Untuk mengatasinya, pemerintah mulai memperkenalkan konsep ekonomi hijau dan transisi energi bersih. Salah satu tujuannya adalah agar pembangunan tidak lagi bergantung pada ekstraksi sumber daya alam. Tapi penerapannya masih butuh waktu dan komitmen jangka panjang.

Selain itu, tekanan dari pasar global juga berpengaruh. Uni Eropa, misalnya, sudah memberlakukan aturan deforestation-free supply chain, yang melarang impor produk hasil deforestasi. 

Kebijakan ini bisa menjadi tantangan bagi ekspor Indonesia, tapi juga peluang untuk memperbaiki tata kelola hutan dan meningkatkan nilai ekonomi produk lestari.


Upaya berkelanjutan untuk melindungi hutan

Meski banyak tantangan, peran hutan tropis Indonesia tetap vital dalam menghadapi krisis iklim global.
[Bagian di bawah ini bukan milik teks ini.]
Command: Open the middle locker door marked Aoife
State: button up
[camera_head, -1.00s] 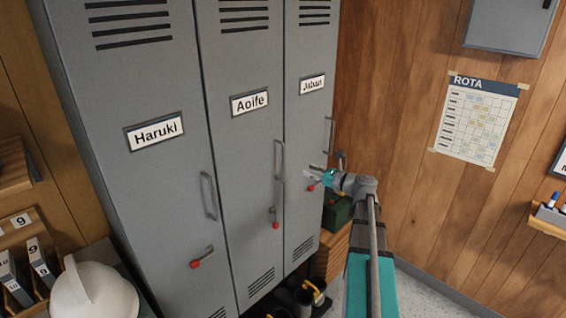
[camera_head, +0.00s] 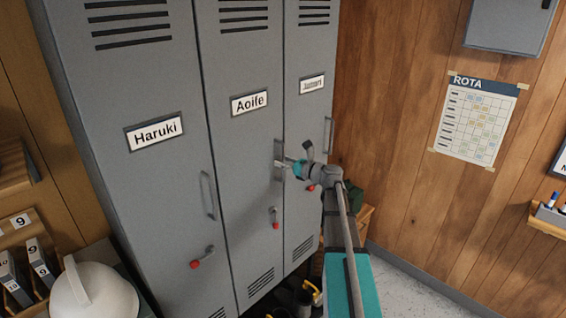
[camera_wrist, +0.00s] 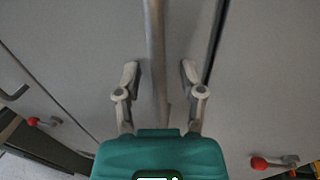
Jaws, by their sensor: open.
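The middle locker door (camera_head: 245,150) carries the label Aoife (camera_head: 249,103) and looks closed flush with its neighbours. Its upright grey bar handle (camera_head: 278,152) is at the door's right side. Below it a lever with a red knob (camera_head: 276,225) hangs downward. My gripper (camera_head: 284,163) is at this handle, coming in from the right, and partly hides it. In the wrist view my open gripper (camera_wrist: 160,72) has one finger on each side of the handle bar (camera_wrist: 155,45). I cannot tell whether either finger touches it.
The Haruki door (camera_head: 150,180) is to the left and the right-hand locker door (camera_head: 308,120) to the right; both look closed, their red-knobbed levers turned sideways. A white helmet (camera_head: 95,292) is at lower left. Boots (camera_head: 305,296) stand below the lockers. Floor shows at right.

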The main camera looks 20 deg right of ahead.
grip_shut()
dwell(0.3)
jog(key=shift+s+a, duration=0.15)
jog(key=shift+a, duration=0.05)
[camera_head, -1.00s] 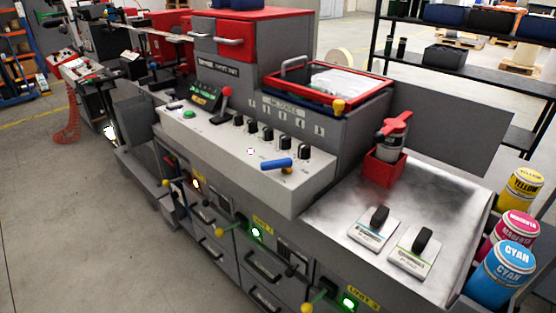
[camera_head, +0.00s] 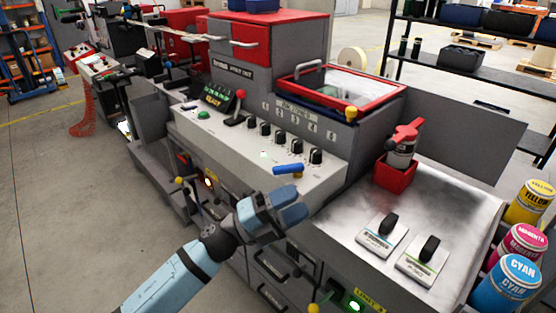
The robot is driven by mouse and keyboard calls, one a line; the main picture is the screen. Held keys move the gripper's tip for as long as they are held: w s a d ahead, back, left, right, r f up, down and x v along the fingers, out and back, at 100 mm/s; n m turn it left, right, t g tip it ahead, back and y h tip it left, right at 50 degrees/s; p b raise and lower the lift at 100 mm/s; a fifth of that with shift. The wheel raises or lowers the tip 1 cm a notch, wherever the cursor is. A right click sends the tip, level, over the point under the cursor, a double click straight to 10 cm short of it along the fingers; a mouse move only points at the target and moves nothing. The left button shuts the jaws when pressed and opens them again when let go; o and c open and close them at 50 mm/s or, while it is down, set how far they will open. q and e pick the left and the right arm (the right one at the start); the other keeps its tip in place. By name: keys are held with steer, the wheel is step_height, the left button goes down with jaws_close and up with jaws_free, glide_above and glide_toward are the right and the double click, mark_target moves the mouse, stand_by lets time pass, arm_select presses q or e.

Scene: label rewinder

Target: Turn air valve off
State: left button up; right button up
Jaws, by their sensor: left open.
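The blue lever (camera_head: 288,169), which looks like the air valve handle, sits on the sloped light panel of the grey machine, right of the middle. It lies roughly sideways in the picture, with a small brass-coloured part at its right end. My left gripper (camera_head: 286,203) is in front of the panel, just below the lever in the picture and apart from it. It is open, and no object shows in it. The gap between its fingers is hard to make out from this side. My right gripper is not in view.
Several black knobs (camera_head: 278,137) stand in a row behind the lever. A red-knobbed stick (camera_head: 240,95) and a green button (camera_head: 203,115) are farther left. A red holder with a bottle (camera_head: 396,175) and two black-handled plates (camera_head: 381,236) are on the metal top at right.

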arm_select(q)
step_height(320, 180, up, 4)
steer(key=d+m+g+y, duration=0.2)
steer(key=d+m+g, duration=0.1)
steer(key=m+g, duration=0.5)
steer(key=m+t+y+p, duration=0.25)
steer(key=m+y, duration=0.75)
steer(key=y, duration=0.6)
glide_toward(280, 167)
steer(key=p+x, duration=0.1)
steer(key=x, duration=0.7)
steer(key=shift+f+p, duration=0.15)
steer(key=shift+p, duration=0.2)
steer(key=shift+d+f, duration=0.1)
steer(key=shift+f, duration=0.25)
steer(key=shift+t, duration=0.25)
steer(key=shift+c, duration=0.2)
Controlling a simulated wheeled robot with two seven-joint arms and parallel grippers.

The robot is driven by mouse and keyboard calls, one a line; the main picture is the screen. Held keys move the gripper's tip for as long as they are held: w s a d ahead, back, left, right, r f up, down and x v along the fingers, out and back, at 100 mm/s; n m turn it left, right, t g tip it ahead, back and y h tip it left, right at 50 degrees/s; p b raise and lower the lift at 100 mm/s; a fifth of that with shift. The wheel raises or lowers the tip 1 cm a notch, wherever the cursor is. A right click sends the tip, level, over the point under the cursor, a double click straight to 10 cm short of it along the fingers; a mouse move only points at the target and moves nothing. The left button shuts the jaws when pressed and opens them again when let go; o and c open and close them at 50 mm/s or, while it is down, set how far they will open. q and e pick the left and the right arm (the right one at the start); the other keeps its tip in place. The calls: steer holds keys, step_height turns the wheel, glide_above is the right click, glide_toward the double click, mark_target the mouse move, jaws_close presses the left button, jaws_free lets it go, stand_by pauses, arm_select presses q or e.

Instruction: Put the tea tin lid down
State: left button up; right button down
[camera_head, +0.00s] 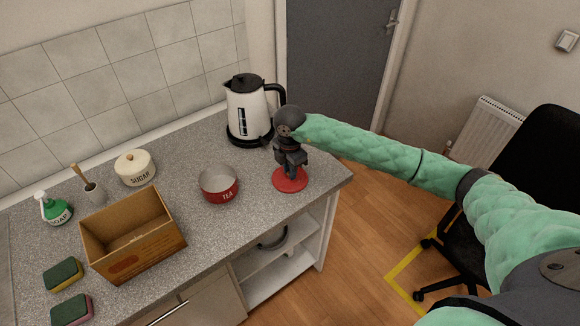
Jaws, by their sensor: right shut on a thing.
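The red tea tin (219,190), marked TEA, stands without its lid on the grey speckled worktop, and its pale inside shows. The round red tea tin lid (290,181) is at the right end of the worktop, to the right of the tin. My right gripper (290,172) points down and is shut on the lid from above. The lid is at or very close to the worktop surface; I cannot tell whether it touches. My left gripper is not in view.
A white kettle (247,108) stands behind the lid. A sugar tin (135,168), an open cardboard box (133,240), a soap bottle (54,208), a brush (88,186) and two sponges (63,274) are farther left. The worktop's right edge (340,184) is close to the lid.

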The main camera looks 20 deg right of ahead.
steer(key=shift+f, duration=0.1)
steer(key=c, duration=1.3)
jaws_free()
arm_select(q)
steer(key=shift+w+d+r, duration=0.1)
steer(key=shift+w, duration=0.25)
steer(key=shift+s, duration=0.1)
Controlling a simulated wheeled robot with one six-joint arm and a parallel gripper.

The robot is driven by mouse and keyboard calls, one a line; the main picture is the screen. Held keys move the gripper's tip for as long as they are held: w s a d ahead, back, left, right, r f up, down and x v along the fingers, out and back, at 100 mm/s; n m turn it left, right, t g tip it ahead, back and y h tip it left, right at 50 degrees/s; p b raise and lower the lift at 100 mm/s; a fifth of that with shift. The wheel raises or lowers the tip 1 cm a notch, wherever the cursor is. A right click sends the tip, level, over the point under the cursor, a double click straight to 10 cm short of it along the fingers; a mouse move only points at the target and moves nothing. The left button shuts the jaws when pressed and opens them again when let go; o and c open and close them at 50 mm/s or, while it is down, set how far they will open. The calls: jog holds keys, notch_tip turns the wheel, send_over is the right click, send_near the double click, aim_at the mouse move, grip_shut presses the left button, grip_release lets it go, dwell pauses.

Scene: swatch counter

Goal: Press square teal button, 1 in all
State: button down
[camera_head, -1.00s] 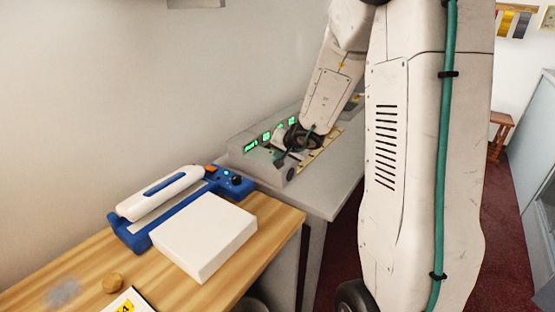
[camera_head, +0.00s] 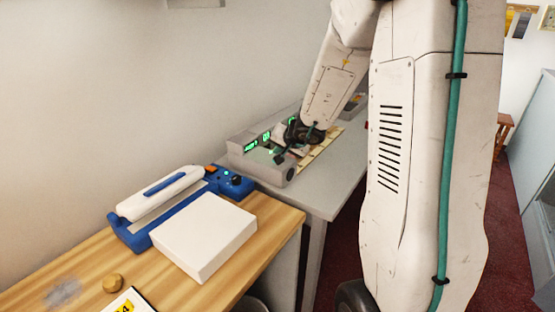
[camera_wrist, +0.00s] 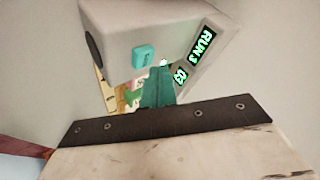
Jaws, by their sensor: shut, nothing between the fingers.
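The square teal button (camera_wrist: 143,55) sits on the pale grey front of a machine in the wrist view, with a small dark mark on it. My gripper (camera_wrist: 161,72) has teal fingers, closed together and empty. Their tips are just to the lower right of the button in that view, apart from it in the picture; the depth between them is hard to judge. In the head view my gripper (camera_head: 279,153) is over the grey machine (camera_head: 240,160), and the button cannot be made out there.
A small glowing lamp (camera_wrist: 163,62) is by the fingertips. Green displays (camera_wrist: 201,47) are to the right. A blue and white sealer (camera_head: 140,235) and a white block (camera_head: 205,238) stand on the wooden table (camera_head: 250,270). The grey counter (camera_head: 325,195) is partly clear.

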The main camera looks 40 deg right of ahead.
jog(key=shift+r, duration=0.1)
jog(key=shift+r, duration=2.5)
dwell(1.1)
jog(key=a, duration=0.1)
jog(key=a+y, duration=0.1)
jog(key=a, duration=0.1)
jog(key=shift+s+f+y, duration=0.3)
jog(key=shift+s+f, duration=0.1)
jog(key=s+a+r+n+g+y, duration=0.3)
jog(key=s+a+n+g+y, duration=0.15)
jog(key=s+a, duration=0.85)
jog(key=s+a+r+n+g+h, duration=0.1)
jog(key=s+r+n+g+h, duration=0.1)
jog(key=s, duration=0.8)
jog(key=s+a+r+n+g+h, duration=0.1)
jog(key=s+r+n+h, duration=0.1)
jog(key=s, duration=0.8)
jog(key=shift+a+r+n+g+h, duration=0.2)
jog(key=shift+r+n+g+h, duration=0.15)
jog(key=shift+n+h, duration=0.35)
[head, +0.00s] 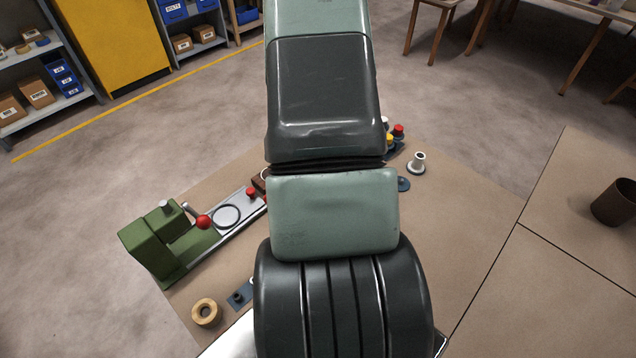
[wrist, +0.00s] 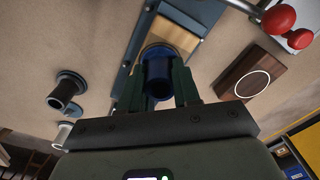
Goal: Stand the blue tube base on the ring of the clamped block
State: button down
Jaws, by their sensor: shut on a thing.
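In the wrist view my gripper (wrist: 158,92) is shut on the blue tube base (wrist: 157,74), with a green finger on either side. The tube's open end shows between the fingers. A tan block (wrist: 185,38) with a dark blue-grey border lies beyond the tube and is partly hidden by it. A dark wooden block (wrist: 252,85) with a white ring lies to the right, apart from the tube. I cannot tell whether the tube touches anything. In the head view the green clamp (head: 165,243) is at the left, and my arm hides the gripper and tube.
A wooden ring (head: 206,312) lies at the front left. A pale flanged tube (head: 417,163) stands right of my arm. A brown cup (head: 615,202) stands far right. The table's right middle is clear.

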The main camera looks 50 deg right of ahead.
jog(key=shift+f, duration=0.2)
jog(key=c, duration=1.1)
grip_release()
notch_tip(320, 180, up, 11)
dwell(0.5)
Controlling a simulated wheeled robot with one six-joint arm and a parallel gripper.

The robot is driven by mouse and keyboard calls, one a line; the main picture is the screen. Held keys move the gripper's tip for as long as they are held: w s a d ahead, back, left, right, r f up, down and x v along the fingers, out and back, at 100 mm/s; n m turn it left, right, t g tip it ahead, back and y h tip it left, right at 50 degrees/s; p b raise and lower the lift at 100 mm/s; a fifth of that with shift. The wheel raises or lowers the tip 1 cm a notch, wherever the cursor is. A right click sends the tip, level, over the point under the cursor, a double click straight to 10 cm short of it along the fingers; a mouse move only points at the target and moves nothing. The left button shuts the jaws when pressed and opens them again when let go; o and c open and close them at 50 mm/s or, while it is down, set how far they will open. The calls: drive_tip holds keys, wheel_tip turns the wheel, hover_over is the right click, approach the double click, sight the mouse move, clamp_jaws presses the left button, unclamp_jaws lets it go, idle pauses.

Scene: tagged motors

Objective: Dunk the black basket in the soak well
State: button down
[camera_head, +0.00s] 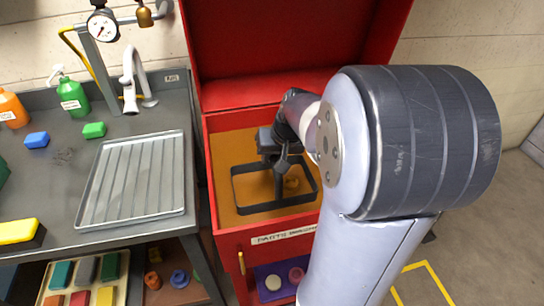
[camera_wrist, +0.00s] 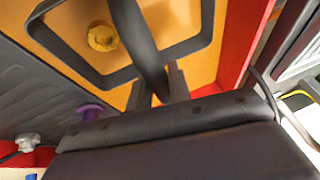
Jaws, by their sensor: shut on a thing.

Berbagai lembaga internasional, seperti PBB dan Bank Dunia, memuji langkah Indonesia yang mulai menurunkan laju deforestasi dalam lima tahun terakhir.

Namun, keberhasilan ini perlu dijaga agar tidak hanya menjadi pencapaian sementara. Pengawasan di lapangan, penegakan hukum, dan partisipasi masyarakat masih menjadi kunci.

Beberapa daerah juga mulai memanfaatkan teknologi satelit untuk memantau perubahan tutupan hutan secara real-time. Langkah-langkah seperti ini bisa membantu mencegah pembalakan liar dan mendeteksi kebakaran lebih cepat.

Pada akhirnya, hutan tropis Indonesia bukan hanya aset nasional, tapi juga warisan global. Menjaganya berarti menjaga masa depan bumi.